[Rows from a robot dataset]
-------
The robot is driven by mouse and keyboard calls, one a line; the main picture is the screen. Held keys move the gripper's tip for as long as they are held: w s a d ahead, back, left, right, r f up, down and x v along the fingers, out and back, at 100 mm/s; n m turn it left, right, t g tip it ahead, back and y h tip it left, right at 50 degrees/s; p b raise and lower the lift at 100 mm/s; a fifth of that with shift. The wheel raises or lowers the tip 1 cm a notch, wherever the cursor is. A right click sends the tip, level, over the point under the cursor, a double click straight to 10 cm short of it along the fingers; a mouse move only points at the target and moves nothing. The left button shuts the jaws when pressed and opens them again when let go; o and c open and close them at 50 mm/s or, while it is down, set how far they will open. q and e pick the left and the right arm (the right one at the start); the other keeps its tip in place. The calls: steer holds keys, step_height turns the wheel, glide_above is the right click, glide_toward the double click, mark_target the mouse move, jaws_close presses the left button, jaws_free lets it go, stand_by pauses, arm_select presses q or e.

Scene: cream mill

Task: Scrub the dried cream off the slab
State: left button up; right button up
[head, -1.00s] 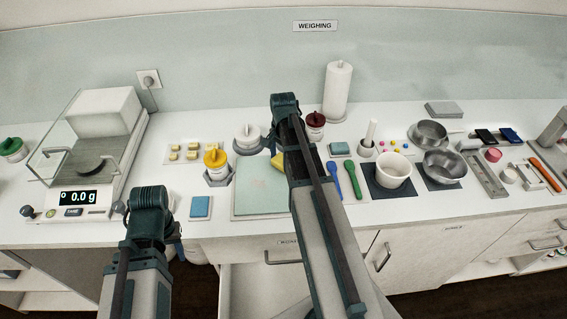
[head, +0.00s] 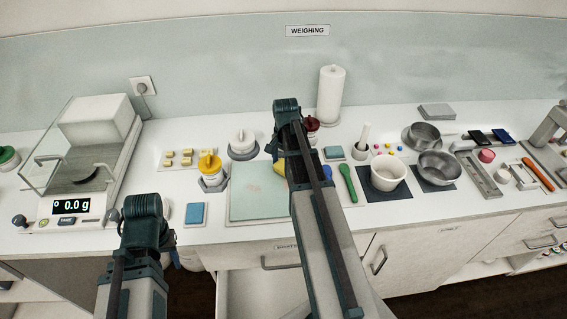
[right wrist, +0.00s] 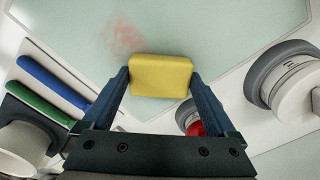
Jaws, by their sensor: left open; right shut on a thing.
-------
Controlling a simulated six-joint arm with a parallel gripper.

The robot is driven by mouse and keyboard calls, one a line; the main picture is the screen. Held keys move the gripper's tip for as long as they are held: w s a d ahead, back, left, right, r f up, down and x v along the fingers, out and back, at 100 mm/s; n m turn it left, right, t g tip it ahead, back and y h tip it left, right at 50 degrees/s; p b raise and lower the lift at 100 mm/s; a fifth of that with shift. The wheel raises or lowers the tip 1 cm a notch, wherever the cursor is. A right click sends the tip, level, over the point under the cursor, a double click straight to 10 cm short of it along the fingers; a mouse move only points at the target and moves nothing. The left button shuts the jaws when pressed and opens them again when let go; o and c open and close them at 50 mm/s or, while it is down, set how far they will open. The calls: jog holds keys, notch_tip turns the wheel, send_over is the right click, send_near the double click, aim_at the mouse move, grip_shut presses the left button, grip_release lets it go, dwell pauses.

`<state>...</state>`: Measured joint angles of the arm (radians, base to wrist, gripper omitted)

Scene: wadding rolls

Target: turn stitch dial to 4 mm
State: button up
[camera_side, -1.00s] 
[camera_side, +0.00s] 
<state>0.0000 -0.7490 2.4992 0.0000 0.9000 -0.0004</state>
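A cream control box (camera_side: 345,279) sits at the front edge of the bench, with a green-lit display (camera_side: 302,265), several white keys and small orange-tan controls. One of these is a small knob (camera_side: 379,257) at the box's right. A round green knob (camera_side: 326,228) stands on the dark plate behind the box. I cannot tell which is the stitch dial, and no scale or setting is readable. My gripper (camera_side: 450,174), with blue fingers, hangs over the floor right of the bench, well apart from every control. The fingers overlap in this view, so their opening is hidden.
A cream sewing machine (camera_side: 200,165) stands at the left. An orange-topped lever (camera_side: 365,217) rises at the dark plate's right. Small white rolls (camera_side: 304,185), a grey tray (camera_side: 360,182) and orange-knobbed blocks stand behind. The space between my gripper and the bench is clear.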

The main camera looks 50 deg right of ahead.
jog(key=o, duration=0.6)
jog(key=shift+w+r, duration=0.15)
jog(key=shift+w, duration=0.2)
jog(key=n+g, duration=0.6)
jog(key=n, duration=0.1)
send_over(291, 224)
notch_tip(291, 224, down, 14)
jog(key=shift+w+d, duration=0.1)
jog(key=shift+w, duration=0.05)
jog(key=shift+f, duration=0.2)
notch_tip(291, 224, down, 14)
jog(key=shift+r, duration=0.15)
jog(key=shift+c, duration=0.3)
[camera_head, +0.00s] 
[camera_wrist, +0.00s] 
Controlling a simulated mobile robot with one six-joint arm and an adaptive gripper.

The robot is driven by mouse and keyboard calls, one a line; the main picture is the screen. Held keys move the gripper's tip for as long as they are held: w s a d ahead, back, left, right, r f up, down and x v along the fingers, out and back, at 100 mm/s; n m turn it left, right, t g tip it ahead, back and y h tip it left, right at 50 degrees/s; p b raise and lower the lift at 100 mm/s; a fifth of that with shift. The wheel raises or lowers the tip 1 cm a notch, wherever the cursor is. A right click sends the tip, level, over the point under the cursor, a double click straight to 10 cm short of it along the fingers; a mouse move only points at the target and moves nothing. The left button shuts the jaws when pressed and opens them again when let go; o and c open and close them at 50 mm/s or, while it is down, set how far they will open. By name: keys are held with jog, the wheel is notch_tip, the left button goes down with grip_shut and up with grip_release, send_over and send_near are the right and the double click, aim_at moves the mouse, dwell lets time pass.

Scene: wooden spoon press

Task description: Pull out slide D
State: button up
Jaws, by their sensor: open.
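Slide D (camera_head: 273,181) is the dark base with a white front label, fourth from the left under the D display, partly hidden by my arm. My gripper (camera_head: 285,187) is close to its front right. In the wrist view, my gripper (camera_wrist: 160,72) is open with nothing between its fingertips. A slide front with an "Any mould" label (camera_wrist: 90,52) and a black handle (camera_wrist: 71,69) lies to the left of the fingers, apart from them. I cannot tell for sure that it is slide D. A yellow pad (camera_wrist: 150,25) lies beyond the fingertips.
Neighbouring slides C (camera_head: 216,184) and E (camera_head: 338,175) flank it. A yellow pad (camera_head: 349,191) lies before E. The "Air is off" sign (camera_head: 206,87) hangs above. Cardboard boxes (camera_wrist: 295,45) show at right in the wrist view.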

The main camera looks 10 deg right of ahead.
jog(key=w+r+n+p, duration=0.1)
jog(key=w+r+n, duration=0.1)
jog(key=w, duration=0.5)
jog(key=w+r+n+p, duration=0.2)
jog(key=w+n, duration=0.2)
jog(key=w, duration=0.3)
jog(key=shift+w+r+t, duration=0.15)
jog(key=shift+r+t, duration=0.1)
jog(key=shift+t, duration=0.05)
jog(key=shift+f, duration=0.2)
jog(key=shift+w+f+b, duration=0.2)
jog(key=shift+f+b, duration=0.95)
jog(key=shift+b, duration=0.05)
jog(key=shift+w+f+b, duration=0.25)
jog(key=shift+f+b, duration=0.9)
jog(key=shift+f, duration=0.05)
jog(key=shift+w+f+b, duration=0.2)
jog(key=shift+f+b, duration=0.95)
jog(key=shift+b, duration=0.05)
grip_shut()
-------
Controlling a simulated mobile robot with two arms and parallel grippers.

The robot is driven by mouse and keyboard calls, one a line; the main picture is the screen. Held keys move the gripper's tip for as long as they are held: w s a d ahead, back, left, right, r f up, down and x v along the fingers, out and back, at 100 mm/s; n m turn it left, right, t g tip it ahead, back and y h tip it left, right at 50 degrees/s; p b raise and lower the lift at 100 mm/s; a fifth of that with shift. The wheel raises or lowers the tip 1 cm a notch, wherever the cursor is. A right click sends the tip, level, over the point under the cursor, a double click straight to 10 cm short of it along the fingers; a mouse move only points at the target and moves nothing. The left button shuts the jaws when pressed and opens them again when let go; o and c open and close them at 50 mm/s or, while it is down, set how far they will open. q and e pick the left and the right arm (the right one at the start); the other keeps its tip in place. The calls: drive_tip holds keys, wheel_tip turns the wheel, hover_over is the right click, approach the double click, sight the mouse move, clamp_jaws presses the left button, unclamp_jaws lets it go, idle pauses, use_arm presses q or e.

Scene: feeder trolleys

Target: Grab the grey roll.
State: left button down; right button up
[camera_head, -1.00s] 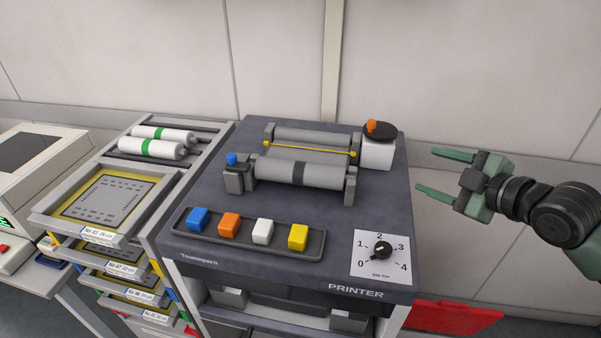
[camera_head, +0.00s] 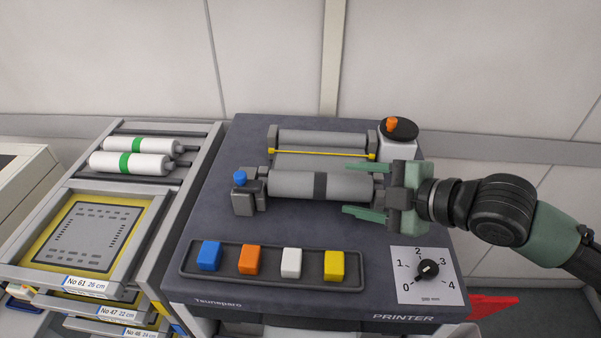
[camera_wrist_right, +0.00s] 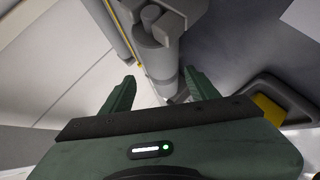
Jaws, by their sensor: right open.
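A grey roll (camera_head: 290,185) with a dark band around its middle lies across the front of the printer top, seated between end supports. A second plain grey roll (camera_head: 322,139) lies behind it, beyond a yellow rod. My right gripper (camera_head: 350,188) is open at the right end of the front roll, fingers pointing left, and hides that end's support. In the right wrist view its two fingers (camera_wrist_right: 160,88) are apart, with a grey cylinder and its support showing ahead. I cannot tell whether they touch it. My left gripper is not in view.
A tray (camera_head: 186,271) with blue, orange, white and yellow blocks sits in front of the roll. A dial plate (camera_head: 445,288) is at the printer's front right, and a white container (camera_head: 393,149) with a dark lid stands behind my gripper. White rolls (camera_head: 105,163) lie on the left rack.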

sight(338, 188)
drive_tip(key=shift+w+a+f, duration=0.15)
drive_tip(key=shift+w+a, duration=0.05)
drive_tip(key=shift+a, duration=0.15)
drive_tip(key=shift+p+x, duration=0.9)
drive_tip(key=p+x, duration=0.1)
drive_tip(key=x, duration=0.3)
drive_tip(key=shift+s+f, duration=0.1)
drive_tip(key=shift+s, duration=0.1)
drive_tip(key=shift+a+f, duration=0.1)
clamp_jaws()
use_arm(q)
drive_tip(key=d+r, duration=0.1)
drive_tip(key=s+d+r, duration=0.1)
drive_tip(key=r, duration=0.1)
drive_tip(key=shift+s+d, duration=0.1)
-------
* **TASK DESCRIPTION**
Reproduce the data above exactly, but only from the line containing "use_arm presses q or e." through the line containing "[camera_wrist_right, +0.00s]"; skip the pictures.

* **PROBLEM SOLUTION**
The robot is driven by mouse and keyboard calls, one a line; the main picture is the screen. Held keys move the gripper's tip for as long as they are held: w s a d ahead, back, left, right, r f up, down and x v along the fingers, out and back, at 100 mm/s; n m turn it left, right, t g tip it ahead, back and y h tip it left, right at 50 degrees/s; p b raise and lower the lift at 100 mm/s; a fifth of that with shift. The wheel raises or lowers the tip 1 cm a notch, wherever the cursor is. A right click sends the tip, level, over the point under the cursor, a double click straight to 10 cm short of it along the fingers; a mouse move only points at the target and moves nothing. The left button shuts the jaws when pressed and opens them again when let go; o and c open and close them at 50 mm/s or, while it is down, set how far they will open. q and e pick the left and the right arm (the right one at the start); the other keeps its tip in place. The calls: drive_tip holds keys, wheel_tip turns the wheel, hover_over is the right click, approach the double click, sight the mouse move, clamp_jaws presses the left button, unclamp_jaws lets it go, idle pauses, use_arm presses q or e.

Scene: feeder trolleys

Target: Grab the grey roll.
State: left button down; right button up
[camera_head, -1.00s] 
[camera_head, +0.00s] 
[camera_wrist_right, +0.00s] 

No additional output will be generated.